The Fossridge Ferret
  A small scale tank used for small scale actions. Operating in teams to hunt enemy horse and worry infantry formations.

The Stifferiton Stoat
  Another small tank but slower and heavier than the ferret. Used to hunt harder targets and support infantry the Stoat is often used to soften up the enemy before the lines clash.

The mk2 Wollabridge Whippet
  The whippet is a large t.a.n.k. used for transportation of troops and close support. Its large engine helps it traverse any battlefield at a fair old lick and its large capacity allows even large troop formations to be rapidly redeployed.
Stoats and Whippets support the Crivenshire irregular horse.

The Huthforde Heifer
 The big boy of the range the Heifer is designed for firepower and stickability.
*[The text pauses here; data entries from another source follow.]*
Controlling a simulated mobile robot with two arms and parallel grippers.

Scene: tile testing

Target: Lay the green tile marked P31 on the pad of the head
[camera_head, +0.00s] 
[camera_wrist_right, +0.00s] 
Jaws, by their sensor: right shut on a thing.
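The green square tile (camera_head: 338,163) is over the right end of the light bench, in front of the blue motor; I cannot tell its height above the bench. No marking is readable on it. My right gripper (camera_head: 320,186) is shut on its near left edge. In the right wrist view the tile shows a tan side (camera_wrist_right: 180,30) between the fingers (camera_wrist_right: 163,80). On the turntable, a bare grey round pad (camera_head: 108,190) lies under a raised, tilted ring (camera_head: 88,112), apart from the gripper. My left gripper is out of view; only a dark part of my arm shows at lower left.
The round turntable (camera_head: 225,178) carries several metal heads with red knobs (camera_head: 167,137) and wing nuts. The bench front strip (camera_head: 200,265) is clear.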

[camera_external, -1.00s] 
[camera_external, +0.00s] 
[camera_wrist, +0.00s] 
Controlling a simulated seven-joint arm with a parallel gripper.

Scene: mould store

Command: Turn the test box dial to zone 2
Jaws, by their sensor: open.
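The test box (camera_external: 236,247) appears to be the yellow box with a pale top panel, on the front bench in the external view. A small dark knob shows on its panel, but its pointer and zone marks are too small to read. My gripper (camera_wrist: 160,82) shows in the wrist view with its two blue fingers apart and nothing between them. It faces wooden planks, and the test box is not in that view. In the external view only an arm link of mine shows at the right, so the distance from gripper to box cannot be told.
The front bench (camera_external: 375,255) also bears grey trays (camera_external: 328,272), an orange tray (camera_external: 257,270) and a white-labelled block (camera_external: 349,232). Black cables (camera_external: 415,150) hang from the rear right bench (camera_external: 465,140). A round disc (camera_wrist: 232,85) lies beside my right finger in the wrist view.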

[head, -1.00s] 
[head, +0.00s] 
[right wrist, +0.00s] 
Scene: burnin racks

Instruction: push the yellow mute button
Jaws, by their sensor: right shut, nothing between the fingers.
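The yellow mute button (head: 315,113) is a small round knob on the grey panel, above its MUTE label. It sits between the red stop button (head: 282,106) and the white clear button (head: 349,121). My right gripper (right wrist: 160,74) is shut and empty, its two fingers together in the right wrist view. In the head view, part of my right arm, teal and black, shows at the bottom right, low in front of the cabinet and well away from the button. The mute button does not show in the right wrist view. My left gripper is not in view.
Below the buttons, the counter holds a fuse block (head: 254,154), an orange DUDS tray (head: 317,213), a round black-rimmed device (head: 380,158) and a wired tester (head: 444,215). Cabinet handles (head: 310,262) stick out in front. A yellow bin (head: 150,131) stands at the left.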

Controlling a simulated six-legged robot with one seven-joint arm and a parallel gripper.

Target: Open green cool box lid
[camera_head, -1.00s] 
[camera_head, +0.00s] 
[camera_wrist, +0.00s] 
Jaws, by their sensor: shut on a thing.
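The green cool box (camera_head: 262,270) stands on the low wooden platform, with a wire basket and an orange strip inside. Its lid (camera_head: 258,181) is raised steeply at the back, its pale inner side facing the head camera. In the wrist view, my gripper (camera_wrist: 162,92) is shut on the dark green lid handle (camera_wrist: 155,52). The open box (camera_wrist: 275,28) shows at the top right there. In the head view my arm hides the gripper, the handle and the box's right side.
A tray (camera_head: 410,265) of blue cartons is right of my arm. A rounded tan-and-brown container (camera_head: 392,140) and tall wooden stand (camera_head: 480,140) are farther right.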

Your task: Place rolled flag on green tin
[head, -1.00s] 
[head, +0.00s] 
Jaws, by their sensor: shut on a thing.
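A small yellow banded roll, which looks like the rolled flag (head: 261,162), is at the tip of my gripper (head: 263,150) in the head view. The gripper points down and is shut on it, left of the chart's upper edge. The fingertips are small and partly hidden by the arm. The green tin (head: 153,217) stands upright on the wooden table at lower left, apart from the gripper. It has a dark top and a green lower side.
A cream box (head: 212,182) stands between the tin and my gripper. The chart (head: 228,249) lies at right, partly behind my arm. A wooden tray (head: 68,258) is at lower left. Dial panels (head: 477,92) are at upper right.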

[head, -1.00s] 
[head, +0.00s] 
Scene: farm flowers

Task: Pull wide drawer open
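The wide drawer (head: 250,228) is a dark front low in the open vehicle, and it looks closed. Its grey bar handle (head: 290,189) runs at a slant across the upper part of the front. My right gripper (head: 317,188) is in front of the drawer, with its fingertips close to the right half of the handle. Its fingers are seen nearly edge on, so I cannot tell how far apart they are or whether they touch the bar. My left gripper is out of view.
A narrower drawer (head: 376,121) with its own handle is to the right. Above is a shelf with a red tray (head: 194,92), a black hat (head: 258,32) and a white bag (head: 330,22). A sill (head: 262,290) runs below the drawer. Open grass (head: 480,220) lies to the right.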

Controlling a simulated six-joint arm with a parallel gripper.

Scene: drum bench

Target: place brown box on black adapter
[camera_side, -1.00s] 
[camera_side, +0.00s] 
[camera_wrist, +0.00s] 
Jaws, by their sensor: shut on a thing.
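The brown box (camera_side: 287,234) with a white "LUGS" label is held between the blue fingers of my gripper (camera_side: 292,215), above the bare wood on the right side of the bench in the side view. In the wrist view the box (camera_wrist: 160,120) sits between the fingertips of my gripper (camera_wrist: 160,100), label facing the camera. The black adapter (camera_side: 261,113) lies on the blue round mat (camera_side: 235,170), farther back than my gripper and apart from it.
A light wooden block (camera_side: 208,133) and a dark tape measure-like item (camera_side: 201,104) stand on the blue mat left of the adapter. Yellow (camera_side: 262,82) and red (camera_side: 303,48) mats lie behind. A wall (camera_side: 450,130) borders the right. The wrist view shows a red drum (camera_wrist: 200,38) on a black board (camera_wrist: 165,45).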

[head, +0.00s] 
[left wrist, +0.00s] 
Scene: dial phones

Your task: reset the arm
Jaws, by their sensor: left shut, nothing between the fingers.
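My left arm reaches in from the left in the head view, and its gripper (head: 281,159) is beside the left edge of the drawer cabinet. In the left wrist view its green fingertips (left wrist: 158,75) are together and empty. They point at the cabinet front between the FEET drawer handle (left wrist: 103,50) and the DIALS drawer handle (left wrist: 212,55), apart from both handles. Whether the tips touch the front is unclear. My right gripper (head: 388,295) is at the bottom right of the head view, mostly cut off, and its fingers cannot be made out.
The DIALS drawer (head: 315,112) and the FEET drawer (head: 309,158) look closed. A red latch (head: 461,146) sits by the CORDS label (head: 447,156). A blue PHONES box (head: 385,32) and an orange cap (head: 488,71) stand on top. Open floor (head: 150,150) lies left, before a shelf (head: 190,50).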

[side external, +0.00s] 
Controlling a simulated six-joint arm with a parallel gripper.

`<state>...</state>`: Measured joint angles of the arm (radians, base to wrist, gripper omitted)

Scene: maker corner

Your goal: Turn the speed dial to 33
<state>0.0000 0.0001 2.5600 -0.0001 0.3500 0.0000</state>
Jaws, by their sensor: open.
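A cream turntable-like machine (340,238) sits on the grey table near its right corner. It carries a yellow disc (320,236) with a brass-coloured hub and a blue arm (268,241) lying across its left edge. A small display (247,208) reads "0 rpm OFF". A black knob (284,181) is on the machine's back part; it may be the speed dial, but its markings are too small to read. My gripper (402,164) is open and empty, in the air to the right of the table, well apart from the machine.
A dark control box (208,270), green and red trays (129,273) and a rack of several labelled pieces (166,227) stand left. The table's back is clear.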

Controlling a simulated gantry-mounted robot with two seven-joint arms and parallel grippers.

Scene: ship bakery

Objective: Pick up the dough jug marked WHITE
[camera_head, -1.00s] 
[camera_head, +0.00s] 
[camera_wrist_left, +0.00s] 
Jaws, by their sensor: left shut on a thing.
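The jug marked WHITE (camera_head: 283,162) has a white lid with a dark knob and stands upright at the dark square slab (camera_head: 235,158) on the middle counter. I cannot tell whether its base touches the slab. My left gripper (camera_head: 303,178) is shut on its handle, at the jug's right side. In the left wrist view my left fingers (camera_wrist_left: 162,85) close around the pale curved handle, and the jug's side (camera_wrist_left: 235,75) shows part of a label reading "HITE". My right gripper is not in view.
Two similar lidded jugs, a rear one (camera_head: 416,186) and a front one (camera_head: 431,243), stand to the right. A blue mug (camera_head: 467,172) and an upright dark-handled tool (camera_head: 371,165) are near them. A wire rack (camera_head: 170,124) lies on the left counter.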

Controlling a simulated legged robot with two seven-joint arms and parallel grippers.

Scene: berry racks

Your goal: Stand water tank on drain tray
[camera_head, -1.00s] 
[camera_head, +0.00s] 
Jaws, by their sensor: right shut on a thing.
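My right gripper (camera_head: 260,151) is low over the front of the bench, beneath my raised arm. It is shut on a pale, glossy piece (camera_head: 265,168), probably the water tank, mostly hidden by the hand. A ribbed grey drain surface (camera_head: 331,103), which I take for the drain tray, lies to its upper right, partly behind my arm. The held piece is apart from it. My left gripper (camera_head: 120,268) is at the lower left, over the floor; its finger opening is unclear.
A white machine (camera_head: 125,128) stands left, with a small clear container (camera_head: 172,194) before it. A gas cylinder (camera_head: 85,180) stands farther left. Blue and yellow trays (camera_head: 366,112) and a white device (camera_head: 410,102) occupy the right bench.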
It is far from the quickest but its thick armour and huge arsenal of weapons make it ideal for armour busting and troop support roles.
A pair of Tuttinghammeshire Heifers

 Air Support is the most recent and fashionable aspect of warfare in Olde Albilande after  Dubruinvinchi perfected his design for the 'air ship', consisting of a massive armoured balloon filled with rather volatile gas driven by an over sized version of his steam engine. These machines are capable of transporting troops around the field as well as filling the role of mobile firing platform when required.

A tuttinghammeshire air ship attacks a Crivenshire mobile force.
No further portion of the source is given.